→ Do this
Using the data below, copy every line that contains the word "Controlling".

→ Dataset excerpts
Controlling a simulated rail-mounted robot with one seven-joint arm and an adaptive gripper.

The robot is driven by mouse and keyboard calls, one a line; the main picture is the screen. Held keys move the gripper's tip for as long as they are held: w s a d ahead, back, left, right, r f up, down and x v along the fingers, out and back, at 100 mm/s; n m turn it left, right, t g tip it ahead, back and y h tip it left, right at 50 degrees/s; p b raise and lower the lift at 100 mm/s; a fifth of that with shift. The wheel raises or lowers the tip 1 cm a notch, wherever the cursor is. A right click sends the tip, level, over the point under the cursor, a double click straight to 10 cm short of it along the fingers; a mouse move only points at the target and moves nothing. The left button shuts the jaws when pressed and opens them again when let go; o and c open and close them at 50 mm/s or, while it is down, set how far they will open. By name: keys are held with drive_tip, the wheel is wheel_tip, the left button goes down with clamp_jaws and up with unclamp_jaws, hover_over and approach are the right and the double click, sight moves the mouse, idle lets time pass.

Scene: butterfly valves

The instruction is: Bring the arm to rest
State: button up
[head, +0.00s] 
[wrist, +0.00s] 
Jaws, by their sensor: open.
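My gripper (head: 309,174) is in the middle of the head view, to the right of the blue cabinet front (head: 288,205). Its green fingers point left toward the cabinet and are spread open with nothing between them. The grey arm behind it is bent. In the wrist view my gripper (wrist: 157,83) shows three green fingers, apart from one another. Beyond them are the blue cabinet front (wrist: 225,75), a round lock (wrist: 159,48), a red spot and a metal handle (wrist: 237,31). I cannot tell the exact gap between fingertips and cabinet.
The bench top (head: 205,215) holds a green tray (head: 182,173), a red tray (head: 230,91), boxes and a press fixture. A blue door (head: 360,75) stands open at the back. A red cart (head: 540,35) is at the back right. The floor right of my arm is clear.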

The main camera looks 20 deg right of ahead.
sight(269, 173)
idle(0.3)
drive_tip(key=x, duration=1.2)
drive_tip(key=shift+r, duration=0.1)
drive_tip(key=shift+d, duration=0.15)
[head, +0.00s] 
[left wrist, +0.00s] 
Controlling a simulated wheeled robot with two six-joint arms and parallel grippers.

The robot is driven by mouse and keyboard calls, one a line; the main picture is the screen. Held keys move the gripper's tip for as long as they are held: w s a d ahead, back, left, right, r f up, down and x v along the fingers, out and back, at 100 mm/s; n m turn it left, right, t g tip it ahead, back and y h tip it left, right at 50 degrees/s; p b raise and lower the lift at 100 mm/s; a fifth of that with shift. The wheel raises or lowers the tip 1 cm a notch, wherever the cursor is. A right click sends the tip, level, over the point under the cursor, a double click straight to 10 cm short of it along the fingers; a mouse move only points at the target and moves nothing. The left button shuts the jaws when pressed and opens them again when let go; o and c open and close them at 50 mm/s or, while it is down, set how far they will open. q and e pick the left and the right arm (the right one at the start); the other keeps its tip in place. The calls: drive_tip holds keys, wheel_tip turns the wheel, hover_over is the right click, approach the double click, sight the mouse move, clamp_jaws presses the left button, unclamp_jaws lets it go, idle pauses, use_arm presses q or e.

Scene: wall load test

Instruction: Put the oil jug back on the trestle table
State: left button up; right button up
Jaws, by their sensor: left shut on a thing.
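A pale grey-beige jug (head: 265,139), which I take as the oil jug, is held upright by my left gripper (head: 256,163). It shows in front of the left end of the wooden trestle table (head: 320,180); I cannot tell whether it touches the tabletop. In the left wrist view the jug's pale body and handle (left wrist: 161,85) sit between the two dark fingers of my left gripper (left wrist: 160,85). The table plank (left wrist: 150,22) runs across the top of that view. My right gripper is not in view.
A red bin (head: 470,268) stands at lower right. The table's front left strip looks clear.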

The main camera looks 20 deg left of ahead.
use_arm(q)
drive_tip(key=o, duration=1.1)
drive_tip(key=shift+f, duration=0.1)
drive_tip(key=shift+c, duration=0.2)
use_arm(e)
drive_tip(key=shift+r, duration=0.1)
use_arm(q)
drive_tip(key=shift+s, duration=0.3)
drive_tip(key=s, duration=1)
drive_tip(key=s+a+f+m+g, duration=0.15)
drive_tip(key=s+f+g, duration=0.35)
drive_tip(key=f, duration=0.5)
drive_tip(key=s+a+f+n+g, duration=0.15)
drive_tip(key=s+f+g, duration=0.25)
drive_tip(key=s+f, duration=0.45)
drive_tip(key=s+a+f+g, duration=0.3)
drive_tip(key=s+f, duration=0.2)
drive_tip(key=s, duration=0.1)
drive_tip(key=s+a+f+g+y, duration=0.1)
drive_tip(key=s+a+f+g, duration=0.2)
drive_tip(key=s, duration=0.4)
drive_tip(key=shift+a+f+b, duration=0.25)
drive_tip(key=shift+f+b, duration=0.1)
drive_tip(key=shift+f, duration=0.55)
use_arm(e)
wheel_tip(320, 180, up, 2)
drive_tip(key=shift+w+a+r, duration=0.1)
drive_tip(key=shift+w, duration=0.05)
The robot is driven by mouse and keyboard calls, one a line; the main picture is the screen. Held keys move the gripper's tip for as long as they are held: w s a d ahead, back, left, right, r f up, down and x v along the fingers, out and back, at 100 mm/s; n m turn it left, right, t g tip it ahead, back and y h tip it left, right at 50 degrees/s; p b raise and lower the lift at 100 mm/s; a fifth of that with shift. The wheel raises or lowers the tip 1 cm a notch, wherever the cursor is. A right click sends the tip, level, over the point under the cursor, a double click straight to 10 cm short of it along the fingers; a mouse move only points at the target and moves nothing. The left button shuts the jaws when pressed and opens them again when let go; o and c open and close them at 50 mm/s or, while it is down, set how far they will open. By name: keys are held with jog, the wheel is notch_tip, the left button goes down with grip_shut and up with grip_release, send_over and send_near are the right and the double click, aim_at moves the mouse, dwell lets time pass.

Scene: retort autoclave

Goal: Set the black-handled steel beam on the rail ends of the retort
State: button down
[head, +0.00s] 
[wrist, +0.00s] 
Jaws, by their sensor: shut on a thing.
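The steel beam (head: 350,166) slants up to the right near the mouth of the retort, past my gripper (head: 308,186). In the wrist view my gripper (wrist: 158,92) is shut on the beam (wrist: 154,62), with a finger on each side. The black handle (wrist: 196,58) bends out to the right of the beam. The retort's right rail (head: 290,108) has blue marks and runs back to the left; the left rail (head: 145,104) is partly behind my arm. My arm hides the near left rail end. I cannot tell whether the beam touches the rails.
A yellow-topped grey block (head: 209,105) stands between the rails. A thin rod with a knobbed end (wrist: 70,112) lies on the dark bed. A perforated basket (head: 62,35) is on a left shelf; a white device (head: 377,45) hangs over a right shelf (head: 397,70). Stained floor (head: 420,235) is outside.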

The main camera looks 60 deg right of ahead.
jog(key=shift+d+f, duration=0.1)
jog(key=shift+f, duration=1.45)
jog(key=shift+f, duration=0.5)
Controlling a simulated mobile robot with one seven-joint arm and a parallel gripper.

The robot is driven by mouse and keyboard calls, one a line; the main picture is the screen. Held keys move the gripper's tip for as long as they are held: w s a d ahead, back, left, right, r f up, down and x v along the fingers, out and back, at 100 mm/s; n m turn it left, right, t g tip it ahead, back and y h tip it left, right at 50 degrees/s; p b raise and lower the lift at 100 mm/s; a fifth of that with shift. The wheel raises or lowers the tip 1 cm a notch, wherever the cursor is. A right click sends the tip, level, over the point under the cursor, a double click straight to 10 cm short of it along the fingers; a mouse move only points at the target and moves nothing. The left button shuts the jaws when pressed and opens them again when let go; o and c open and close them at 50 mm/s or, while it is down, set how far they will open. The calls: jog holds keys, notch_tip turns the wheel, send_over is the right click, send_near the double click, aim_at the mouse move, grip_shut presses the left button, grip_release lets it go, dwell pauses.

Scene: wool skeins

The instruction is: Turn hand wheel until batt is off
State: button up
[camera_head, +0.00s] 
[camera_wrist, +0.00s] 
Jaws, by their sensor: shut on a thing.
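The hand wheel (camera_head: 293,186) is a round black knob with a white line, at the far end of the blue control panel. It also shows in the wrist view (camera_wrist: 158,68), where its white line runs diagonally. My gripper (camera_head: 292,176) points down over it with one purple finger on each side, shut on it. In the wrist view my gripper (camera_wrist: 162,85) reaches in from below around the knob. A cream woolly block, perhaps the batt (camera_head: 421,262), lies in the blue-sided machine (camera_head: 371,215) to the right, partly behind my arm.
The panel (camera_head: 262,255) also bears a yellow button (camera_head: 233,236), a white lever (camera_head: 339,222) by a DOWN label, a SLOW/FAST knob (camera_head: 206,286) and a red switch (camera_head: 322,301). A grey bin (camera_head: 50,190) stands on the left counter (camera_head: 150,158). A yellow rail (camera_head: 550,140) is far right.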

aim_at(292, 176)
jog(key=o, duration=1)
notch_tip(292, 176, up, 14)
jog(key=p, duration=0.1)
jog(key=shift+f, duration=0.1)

→ The solution
Controlling a simulated rail-mounted robot with one seven-joint arm and an adaptive gripper.
Controlling a simulated wheeled robot with two six-joint arms and parallel grippers.
Controlling a simulated mobile robot with one seven-joint arm and a parallel gripper.

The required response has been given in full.